WHAT THE TASK REQUIRES — Nothing outside the lines from the one containing "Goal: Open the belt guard" through the one containing "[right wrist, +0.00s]" should be copied, and no pictures either. Copy those lines exactly.

SUPPLIED DATA —
************

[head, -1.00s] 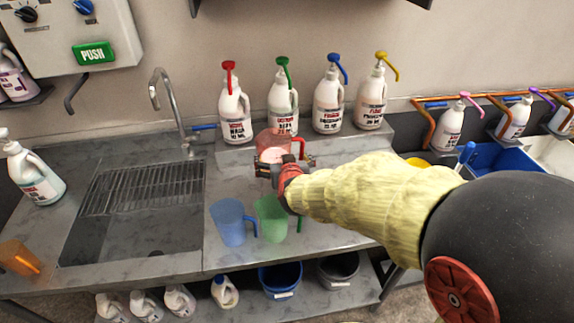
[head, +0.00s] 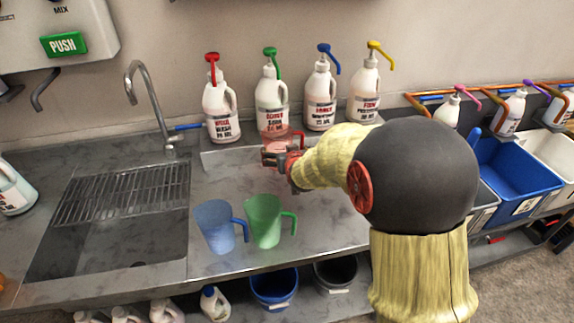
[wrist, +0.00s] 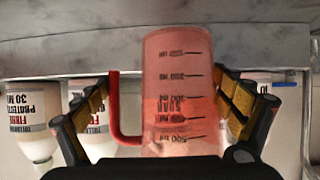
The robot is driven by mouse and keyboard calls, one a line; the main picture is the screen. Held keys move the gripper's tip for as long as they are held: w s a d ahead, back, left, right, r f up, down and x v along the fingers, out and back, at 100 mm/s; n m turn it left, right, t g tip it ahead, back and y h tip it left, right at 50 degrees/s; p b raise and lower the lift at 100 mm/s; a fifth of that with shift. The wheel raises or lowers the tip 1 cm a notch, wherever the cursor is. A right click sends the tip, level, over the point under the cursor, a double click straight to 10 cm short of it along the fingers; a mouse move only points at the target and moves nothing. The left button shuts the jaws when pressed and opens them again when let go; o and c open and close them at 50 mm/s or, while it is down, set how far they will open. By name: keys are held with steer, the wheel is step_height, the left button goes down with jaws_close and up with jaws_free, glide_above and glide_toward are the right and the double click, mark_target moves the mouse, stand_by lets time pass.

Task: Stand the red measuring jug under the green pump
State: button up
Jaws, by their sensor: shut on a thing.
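The red measuring jug (head: 276,139) is translucent, with a red handle on its right in the head view. My gripper (head: 272,157) is shut on it and holds it just in front of the bottle with the green pump (head: 270,52). The jug overlaps the lower front of the green-pump bottle (head: 270,92). I cannot tell whether its base touches the shelf or hangs above it.
Bottles with red (head: 221,112), blue (head: 320,100) and yellow (head: 364,90) pumps stand beside it on the raised shelf. A blue jug (head: 215,225) and a green jug (head: 262,222) stand on the counter below. The sink (head: 140,225) lies left.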

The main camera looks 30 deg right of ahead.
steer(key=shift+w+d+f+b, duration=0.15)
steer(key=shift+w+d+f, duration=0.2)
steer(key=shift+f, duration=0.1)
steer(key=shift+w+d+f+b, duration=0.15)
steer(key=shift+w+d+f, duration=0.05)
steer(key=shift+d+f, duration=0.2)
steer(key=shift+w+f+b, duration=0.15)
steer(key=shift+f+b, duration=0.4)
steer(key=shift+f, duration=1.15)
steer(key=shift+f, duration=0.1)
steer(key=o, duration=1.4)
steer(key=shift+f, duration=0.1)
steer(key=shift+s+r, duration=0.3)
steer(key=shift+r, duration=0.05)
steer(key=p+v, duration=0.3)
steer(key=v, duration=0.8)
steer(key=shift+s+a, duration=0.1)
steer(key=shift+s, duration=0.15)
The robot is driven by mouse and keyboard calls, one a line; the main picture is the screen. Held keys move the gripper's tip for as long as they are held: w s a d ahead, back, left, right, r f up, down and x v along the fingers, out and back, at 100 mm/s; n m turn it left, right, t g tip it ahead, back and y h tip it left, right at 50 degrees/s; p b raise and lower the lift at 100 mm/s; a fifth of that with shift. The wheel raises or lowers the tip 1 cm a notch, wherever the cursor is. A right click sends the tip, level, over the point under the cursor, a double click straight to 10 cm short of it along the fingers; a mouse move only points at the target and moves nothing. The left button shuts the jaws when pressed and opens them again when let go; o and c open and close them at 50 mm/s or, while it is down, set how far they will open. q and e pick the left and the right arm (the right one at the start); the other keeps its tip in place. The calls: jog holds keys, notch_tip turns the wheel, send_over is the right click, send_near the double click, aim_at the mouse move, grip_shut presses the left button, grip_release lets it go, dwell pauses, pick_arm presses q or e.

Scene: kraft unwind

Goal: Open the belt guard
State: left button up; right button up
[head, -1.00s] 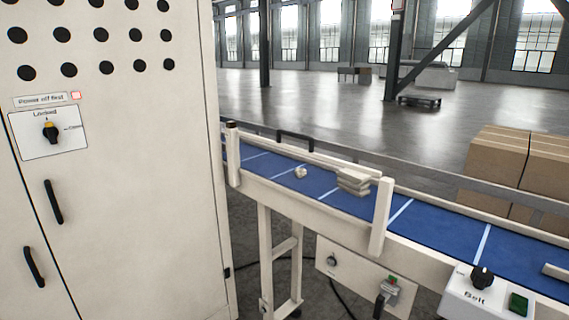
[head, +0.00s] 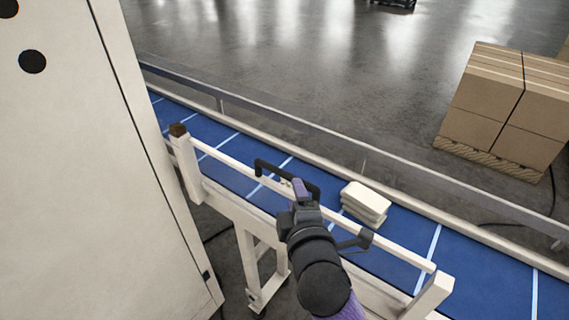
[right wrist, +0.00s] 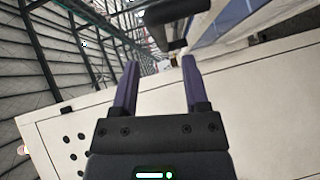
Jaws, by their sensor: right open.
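The belt guard (head: 232,163) is a pale rail between two posts along the near side of the blue conveyor. Its black handle (head: 270,170) stands up from the rail. My right gripper (head: 299,186) is at the handle in the head view, covering part of it; its jaws are open. In the right wrist view the purple fingers (right wrist: 159,62) are apart with nothing clearly between them. The dark handle (right wrist: 168,20) shows just beyond the fingertips; I cannot tell whether they touch. My left gripper is not in view.
A stack of pale packs (head: 364,203) lies on the blue belt (head: 400,222) behind the guard. A tall pale cabinet (head: 90,190) stands close on the left. Cardboard boxes (head: 505,105) stand beyond the conveyor.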

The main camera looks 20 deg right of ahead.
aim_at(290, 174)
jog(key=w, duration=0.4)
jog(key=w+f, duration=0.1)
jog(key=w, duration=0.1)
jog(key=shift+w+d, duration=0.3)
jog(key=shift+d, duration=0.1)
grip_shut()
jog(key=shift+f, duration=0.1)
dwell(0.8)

************

EXERCISE ANSWER —
Goal: Open the belt guard
State: left button up; right button up
[head, -1.00s] 
[head, +0.00s] 
[right wrist, +0.00s] 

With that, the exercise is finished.